> [PROBLEM] Copy the data precisely, keeping every character.

> [SUPPLIED DATA]
== == ==

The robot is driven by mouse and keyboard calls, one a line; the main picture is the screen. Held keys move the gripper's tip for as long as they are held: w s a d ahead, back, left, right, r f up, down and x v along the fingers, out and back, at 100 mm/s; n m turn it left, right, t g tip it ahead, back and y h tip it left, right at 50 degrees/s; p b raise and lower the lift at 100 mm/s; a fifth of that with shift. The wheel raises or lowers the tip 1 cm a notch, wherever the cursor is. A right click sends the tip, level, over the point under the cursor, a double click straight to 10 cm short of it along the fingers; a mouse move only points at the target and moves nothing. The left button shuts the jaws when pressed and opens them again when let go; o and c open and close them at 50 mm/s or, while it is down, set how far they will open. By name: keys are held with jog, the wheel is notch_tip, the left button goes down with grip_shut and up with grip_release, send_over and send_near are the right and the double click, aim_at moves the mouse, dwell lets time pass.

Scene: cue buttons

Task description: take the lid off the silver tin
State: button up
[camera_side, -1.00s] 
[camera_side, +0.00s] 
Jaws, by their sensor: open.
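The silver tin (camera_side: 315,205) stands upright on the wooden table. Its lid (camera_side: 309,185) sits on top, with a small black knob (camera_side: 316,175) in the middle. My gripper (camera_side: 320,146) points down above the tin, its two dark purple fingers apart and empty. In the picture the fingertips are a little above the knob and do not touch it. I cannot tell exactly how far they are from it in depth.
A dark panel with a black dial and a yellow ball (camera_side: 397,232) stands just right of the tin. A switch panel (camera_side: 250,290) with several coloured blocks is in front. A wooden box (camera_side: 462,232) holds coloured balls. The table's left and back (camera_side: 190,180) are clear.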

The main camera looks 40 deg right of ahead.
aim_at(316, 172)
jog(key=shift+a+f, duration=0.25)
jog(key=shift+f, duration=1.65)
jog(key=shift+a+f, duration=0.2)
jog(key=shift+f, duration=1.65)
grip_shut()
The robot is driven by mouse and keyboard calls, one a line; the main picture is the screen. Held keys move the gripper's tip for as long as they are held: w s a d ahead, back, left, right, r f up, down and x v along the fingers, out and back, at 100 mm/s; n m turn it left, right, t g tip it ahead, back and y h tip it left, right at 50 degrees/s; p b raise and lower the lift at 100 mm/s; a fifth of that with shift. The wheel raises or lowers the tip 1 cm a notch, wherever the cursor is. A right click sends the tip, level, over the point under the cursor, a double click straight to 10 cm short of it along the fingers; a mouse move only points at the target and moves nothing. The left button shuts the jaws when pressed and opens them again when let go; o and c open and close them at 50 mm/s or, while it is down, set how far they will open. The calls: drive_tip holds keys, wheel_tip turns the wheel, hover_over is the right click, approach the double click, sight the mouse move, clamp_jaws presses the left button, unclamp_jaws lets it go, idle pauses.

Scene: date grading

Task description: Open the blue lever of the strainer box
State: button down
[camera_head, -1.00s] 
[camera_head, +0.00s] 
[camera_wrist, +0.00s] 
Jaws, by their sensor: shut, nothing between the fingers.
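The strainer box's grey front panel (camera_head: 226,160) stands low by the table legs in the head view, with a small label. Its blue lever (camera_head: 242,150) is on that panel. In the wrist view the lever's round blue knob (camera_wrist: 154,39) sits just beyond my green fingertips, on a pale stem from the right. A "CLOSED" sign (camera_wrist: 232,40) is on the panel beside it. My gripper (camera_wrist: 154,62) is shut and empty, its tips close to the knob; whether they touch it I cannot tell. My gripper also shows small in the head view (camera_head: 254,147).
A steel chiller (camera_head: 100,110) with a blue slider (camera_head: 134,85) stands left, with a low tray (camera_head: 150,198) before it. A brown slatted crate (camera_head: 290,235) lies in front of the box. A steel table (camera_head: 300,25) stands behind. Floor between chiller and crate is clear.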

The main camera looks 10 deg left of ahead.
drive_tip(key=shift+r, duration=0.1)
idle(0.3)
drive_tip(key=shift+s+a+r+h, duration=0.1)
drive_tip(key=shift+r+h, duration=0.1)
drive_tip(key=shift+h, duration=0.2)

== == ==

> [RESULT OF THE TASK]
The robot is driven by mouse and keyboard calls, one a line; the main picture is the screen. Held keys move the gripper's tip for as long as they are held: w s a d ahead, back, left, right, r f up, down and x v along the fingers, out and back, at 100 mm/s; n m turn it left, right, t g tip it ahead, back and y h tip it left, right at 50 degrees/s; p b raise and lower the lift at 100 mm/s; a fifth of that with shift. The wheel raises or lowers the tip 1 cm a notch, wherever the cursor is. A right click sends the tip, level, over the point under the cursor, a double click straight to 10 cm short of it along the fingers; a mouse move only points at the target and moves nothing. The left button shuts the jaws when pressed and opens them again when let go; o and c open and close them at 50 mm/s or, while it is down, set how far they will open. By name: keys are held with jog, the wheel is notch_tip, the left button goes down with grip_shut and up with grip_release, send_over and send_near are the right and the double click, aim_at moves the mouse, dwell lets time pass.

Scene: cue buttons

Task description: take the lid off the silver tin
State: button up
[camera_side, -1.00s] 
[camera_side, +0.00s] 
Jaws, by their sensor: open.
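The silver tin (camera_side: 315,205) stands upright on the wooden table. Its lid (camera_side: 309,185) sits on top, with a small black knob (camera_side: 316,175) in the middle. My gripper (camera_side: 320,146) points down above the tin, its two dark purple fingers apart and empty. In the picture the fingertips are a little above the knob and do not touch it. I cannot tell exactly how far they are from it in depth.
A dark panel with a black dial and a yellow ball (camera_side: 397,232) stands just right of the tin. A switch panel (camera_side: 250,290) with several coloured blocks is in front. A wooden box (camera_side: 462,232) holds coloured balls. The table's left and back (camera_side: 190,180) are clear.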

The main camera looks 40 deg right of ahead.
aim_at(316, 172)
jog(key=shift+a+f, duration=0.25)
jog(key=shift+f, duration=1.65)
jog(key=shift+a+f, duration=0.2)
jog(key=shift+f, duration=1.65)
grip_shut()
The robot is driven by mouse and keyboard calls, one a line; the main picture is the screen. Held keys move the gripper's tip for as long as they are held: w s a d ahead, back, left, right, r f up, down and x v along the fingers, out and back, at 100 mm/s; n m turn it left, right, t g tip it ahead, back and y h tip it left, right at 50 degrees/s; p b raise and lower the lift at 100 mm/s; a fifth of that with shift. The wheel raises or lowers the tip 1 cm a notch, wherever the cursor is. A right click sends the tip, level, over the point under the cursor, a double click straight to 10 cm short of it along the fingers; a mouse move only points at the target and moves nothing. The left button shuts the jaws when pressed and opens them again when let go; o and c open and close them at 50 mm/s or, while it is down, set how far they will open. The calls: drive_tip holds keys, wheel_tip turns the wheel, hover_over is the right click, approach the double click, sight the mouse move, clamp_jaws presses the left button, unclamp_jaws lets it go, idle pauses.

Scene: date grading

Task description: Open the blue lever of the strainer box
State: button down
[camera_head, -1.00s] 
[camera_head, +0.00s] 
[camera_wrist, +0.00s] 
Jaws, by their sensor: shut, nothing between the fingers.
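The strainer box's grey front panel (camera_head: 226,160) stands low by the table legs in the head view, with a small label. Its blue lever (camera_head: 242,150) is on that panel. In the wrist view the lever's round blue knob (camera_wrist: 154,39) sits just beyond my green fingertips, on a pale stem from the right. A "CLOSED" sign (camera_wrist: 232,40) is on the panel beside it. My gripper (camera_wrist: 154,62) is shut and empty, its tips close to the knob; whether they touch it I cannot tell. My gripper also shows small in the head view (camera_head: 254,147).
A steel chiller (camera_head: 100,110) with a blue slider (camera_head: 134,85) stands left, with a low tray (camera_head: 150,198) before it. A brown slatted crate (camera_head: 290,235) lies in front of the box. A steel table (camera_head: 300,25) stands behind. Floor between chiller and crate is clear.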

The main camera looks 10 deg left of ahead.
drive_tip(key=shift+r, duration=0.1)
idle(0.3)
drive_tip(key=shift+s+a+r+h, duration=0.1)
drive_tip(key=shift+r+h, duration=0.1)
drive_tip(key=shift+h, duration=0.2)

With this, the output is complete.